Several elements remain unresolved. CADA is still a proposal, and its final shape — including how national labels such as SecNumCloud will be treated — is not settled; as drafted, even a SecNumCloud-qualified provider would need separate recognition under the act’s Article 17. EUCS remains unadopted, with no confirmed timeline. Ownership questions around individual providers, including Mistral’s non-EU venture share and the Cohere–Aleph Alpha structure, are open questions based on public information rather than formal findings of non-compliance. And the long-term tension between sovereignty requirements and protectionism — the critique that killed the EUCS High+ tier — has not been resolved.

What Buyers and Vendors Should Watch in 2026

The immediate milestone is the legislative progress of CADA (COM(2026) 502), which would establish four Union assurance levels for public procurement. If it passes, the badge on a vendor’s website stops mattering and the assurance level starts. In parallel, the ANSSI–BSI joint work on common criteria will define which failures are disqualifying — a de facto European standard in the making. The analysis recommends buyers put six questions to every vendor now: who the ultimate parent is and where it is incorporated; whether the vendor will state in writing that it is not subject to non-EU extraterritorial law; what percentage of capital and voting rights is non-EU held; who holds the encryption keys and whether they can be compelled; which certifications test ownership versus practice; and what the vendor’s CADA recognition roadmap looks like. The report advises treating the framework as arithmetic, not adjectives: ask who owns the provider and what law reaches it, then check whether the answer sits above or below 24%.

Key Questions

What is the 24% rule in European cloud certification?

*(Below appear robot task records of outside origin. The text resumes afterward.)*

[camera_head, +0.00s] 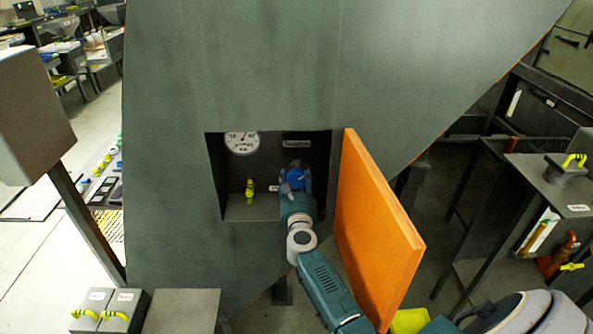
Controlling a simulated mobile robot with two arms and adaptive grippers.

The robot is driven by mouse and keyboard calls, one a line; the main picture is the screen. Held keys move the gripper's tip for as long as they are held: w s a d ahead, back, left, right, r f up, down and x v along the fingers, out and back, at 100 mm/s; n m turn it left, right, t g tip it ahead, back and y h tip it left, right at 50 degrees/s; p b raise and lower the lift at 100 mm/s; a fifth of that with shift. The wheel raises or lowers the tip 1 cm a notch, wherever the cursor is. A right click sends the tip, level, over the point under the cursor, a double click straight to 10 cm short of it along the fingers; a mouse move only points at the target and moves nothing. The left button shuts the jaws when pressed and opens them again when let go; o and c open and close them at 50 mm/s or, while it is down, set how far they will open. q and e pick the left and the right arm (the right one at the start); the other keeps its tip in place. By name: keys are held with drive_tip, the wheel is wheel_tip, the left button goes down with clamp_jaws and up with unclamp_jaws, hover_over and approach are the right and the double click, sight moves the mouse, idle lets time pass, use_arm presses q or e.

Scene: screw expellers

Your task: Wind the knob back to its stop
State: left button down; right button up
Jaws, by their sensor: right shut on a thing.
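The blue knob (297,177) is inside the square recess of the large grey-green machine housing (222,180), on the right side of the recess. My right gripper (296,183) reaches into the recess from below and is shut on the knob. The fingers and wrist cover part of the knob, so its angle and its stop cannot be made out. A white round gauge (242,143) with a needle sits at the top left of the recess. A dark label (296,142) is above the knob; its text is too small to read. My left gripper is not in view.
An orange door (375,225) stands open just right of the recess, close beside my right arm. A small yellow-and-black handle (250,189) is left of the knob. Grey boxes with yellow-and-black handles (122,310) stand at bottom left. A dark frame (510,210) is at right.

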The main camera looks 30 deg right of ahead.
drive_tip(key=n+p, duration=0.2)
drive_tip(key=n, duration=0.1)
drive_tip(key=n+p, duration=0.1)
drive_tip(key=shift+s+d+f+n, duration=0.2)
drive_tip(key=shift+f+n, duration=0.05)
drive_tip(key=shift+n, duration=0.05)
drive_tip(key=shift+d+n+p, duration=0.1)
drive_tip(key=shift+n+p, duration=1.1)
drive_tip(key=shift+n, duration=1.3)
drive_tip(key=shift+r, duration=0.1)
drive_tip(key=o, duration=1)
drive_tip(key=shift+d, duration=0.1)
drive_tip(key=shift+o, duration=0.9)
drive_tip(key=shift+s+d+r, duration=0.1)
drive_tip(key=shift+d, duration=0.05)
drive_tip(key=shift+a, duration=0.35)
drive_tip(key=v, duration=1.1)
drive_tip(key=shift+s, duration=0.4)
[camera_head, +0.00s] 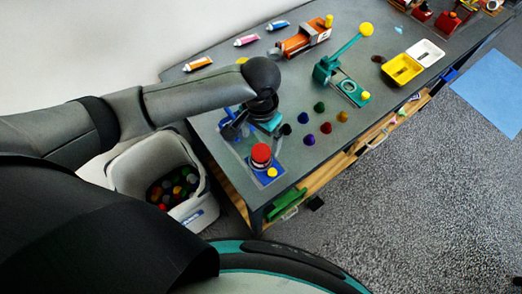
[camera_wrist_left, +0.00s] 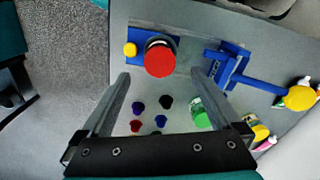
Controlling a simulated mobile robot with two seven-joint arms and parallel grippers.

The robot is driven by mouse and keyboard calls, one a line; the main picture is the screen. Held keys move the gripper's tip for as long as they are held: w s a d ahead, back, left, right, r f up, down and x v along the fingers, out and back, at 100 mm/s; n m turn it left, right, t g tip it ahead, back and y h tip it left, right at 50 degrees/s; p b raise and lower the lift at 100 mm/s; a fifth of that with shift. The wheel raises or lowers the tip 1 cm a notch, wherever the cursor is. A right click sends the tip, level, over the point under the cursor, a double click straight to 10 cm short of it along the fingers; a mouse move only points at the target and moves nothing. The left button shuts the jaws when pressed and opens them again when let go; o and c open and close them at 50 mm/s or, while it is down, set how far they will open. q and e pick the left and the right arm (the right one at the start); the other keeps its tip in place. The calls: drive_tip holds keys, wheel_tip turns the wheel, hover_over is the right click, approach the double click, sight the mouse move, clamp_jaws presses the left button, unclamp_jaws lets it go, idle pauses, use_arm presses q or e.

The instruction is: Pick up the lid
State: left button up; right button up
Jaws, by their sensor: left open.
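A round red top (camera_head: 261,153), which looks like a lid, sits on a dark cylinder on a blue base (camera_head: 266,171) near the table's front left corner. In the left wrist view the red top (camera_wrist_left: 160,62) lies just beyond the fingertips, roughly centred between them. Several small coloured pieces, perhaps caps, stand on the table, including a green one (camera_head: 319,106) and a purple one (camera_head: 309,140). My left gripper (camera_wrist_left: 158,76) is open and empty. In the head view it is above and behind the red top, and my arm partly hides it. My right gripper is not in view.
A blue lever device (camera_wrist_left: 228,66) with a yellow ball stands beside the red top. A teal lever press (camera_head: 330,68), an orange machine (camera_head: 303,38) and yellow and white trays (camera_head: 402,69) are further along the table (camera_head: 236,190). A white bin (camera_head: 128,166) stands left of it.

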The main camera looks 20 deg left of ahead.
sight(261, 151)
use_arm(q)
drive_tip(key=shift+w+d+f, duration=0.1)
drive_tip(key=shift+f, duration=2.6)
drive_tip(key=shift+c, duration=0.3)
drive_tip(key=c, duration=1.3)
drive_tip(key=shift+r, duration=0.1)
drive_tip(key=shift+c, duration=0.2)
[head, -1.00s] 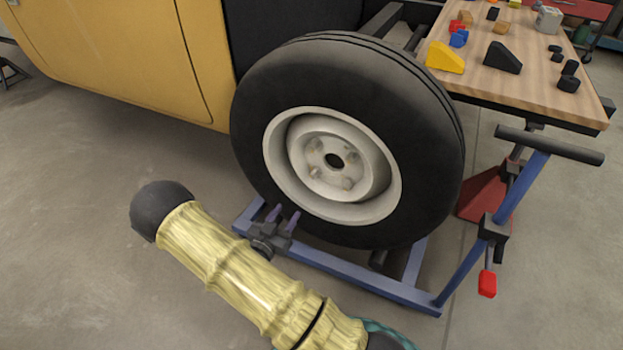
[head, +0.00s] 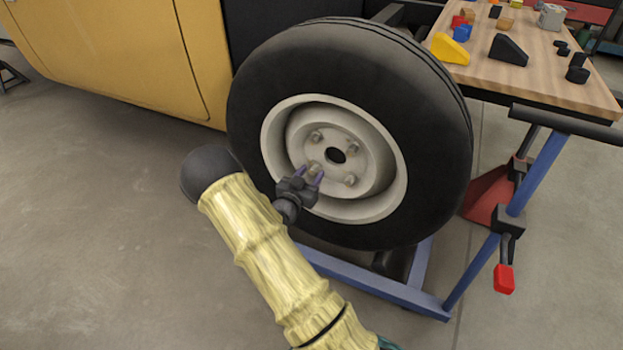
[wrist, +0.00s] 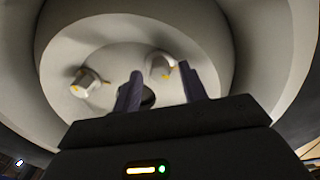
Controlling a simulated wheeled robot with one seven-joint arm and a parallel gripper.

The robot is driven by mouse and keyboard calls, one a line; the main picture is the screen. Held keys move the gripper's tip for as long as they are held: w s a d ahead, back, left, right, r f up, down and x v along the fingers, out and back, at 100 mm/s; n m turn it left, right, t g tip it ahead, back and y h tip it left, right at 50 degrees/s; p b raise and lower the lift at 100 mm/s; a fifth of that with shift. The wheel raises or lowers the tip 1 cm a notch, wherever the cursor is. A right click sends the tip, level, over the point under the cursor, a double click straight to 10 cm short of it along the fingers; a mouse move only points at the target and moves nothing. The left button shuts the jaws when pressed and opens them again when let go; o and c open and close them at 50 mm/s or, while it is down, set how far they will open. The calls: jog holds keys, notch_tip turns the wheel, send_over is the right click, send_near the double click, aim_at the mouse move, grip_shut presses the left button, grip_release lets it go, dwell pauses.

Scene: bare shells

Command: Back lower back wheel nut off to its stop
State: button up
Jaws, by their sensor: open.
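The wheel (head: 250,110) has a pale rim with a dark hub hole (head: 336,155) and several nuts around it. The lower-left nut (head: 314,168) is right by my gripper's fingertips in the head view; the lower-right nut (head: 350,180) stands clear of them. The pictures do not settle which side is the back. My gripper (head: 313,176) is open and points at the wheel's hub, with nothing visibly held. In the wrist view, one nut (wrist: 160,66) appears between the fingers' lines and another nut (wrist: 88,83) to the left. Contact cannot be told.
A blue wheel dolly (head: 375,285) lies under the tyre, with its upright handle (head: 535,170) at the right. A wooden bench (head: 560,85) with small blocks stands behind right. The yellow vehicle body (head: 110,60) is at left.

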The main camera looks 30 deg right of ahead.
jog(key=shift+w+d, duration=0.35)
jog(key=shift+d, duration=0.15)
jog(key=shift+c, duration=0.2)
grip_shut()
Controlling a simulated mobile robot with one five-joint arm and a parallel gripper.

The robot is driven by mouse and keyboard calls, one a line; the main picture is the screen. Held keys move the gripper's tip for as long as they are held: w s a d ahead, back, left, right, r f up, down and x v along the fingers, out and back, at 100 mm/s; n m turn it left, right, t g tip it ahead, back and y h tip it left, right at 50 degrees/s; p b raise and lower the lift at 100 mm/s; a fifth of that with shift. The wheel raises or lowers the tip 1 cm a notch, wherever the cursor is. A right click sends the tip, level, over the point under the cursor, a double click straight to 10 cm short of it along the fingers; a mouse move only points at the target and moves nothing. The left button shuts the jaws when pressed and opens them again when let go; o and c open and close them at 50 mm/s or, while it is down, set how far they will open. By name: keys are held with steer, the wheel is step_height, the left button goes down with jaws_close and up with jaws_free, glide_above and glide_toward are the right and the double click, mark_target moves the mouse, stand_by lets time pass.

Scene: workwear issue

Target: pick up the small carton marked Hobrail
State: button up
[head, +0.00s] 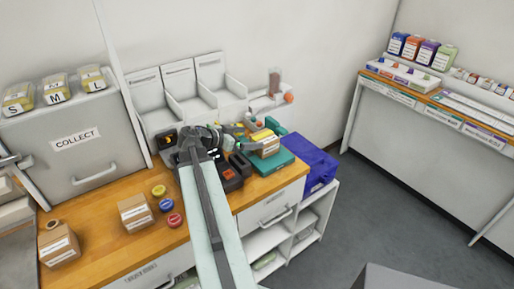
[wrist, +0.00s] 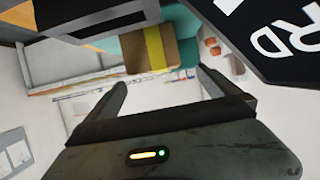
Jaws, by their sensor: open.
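Several small brown cartons show in the head view, but their print is too small to read, so I cannot tell which one says Hobrail. One carton with a yellow part (head: 266,147) sits on the teal case at the right of the wooden counter. A brown carton (head: 135,213) stands at mid counter and another carton (head: 60,245) at the front left. My gripper (head: 226,131) is over the back of the counter, left of the carton on the case. In the wrist view my gripper (wrist: 163,82) is open and empty, with a brown and yellow block (wrist: 178,46) beyond its fingers.
The teal case (head: 284,167) and a blue bin (head: 313,165) are at the right. A black and red device (head: 231,177) lies below my gripper. Tape rolls (head: 174,220) lie on the counter. White trays (head: 180,80) stand behind. A dark lettered panel (wrist: 275,40) is close in the wrist view.

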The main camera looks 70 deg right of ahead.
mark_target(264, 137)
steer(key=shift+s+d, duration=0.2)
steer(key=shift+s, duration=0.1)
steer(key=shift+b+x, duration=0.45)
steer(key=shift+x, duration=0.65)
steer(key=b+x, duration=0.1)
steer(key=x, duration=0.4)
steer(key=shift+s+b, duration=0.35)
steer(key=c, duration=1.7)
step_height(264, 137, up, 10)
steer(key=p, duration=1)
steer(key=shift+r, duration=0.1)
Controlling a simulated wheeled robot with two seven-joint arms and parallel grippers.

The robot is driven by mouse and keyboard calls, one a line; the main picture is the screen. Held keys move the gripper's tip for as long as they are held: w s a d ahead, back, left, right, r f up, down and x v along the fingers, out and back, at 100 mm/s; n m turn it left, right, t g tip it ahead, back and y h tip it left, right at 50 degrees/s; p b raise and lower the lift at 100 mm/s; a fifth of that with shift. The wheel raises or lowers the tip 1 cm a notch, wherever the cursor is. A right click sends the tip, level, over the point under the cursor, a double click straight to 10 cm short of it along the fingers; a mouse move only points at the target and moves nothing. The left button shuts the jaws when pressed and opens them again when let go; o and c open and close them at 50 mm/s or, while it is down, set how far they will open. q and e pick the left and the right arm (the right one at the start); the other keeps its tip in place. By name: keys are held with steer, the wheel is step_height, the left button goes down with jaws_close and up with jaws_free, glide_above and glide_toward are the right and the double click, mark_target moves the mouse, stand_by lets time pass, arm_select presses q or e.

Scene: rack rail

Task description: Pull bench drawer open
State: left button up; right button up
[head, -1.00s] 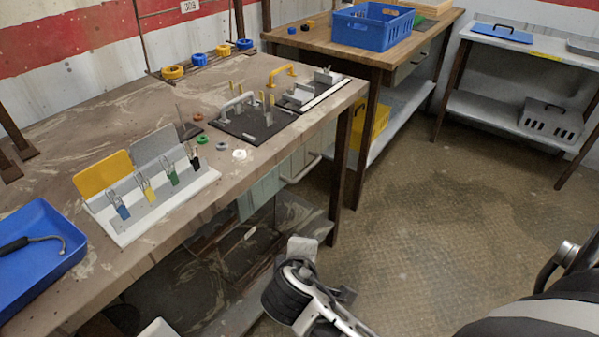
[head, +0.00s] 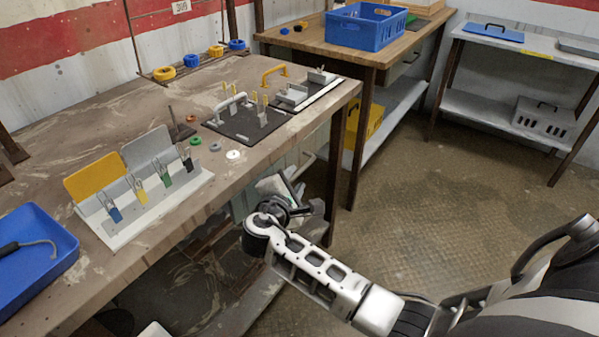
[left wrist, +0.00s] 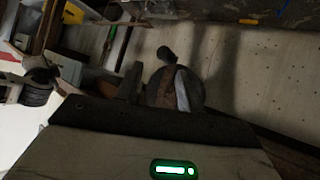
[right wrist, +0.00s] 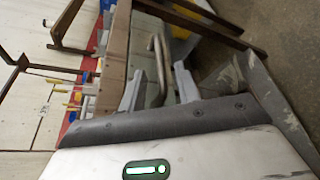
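The bench drawer has a pale greenish front (head: 243,203) under the workbench top, partly hidden by my right arm. Its metal bar handle (head: 307,163) shows beside my right gripper (head: 290,190). In the right wrist view the handle (right wrist: 157,62) lies ahead of and between the two spread fingers of my right gripper (right wrist: 158,88), with no clear contact. The drawer looks closed against the bench. My left gripper (left wrist: 158,88) shows only in the dark left wrist view, where its finger spacing is unclear.
The workbench (head: 95,130) carries a padlock stand (head: 150,205), a blue tray (head: 30,255) and a dark board with handles (head: 240,122). A bench leg (head: 335,165) stands close right of my right gripper. The floor (head: 450,190) to the right is open.

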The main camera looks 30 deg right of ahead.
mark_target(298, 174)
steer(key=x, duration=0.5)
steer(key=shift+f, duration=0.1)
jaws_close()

It is SecNumCloud’s ownership test: capital and voting rights held by companies based outside the EU must not exceed 24% individually or 39% collectively. The rule is designed so that no non-EU government can compel a qualified provider to grant access to customer data.

Why don’t ISO 27001 or SOC 2 prove cloud sovereignty?

Those frameworks certify security practice — controls, processes and incident response — but say nothing about jurisdiction. A fully certified provider can still be legally compelled by a foreign government to produce data, which is why the analysis says certifications prove practice while only SecNumCloud tests ownership.

Can AWS, Azure or Google Cloud ever qualify under SecNumCloud?

Not in their native corporate form, because of their US ownership. The framework does not ban American technology — it forces a change of control, which is why structures such as S3NS (Thales with Google) and Bleu (Capgemini and Orange on Azure) were built to place the technology under European ownership.

What is CADA and how would it change procurement?

The proposed Cloud and AI Development Act (COM(2026) 502) would create four Union-wide assurance levels for public procurement. Its own recitals state that existing cybersecurity certification is not suited for addressing sovereignty concerns. It remains a proposal, and national labels would not be banned — but providers would need separate recognition under the new regime.

Is the SecNumCloud approach protectionism?

Partly, according to the analysis, which acknowledges the critique has merit — it is the same argument that led to the EUCS “High+” sovereignty tier being stripped out. The report’s position is that both things are true: the rule restricts non-EU ownership and it answers a jurisdictional question no other certification addresses. The analysis is not legal advice, and buyers are advised to consult counsel.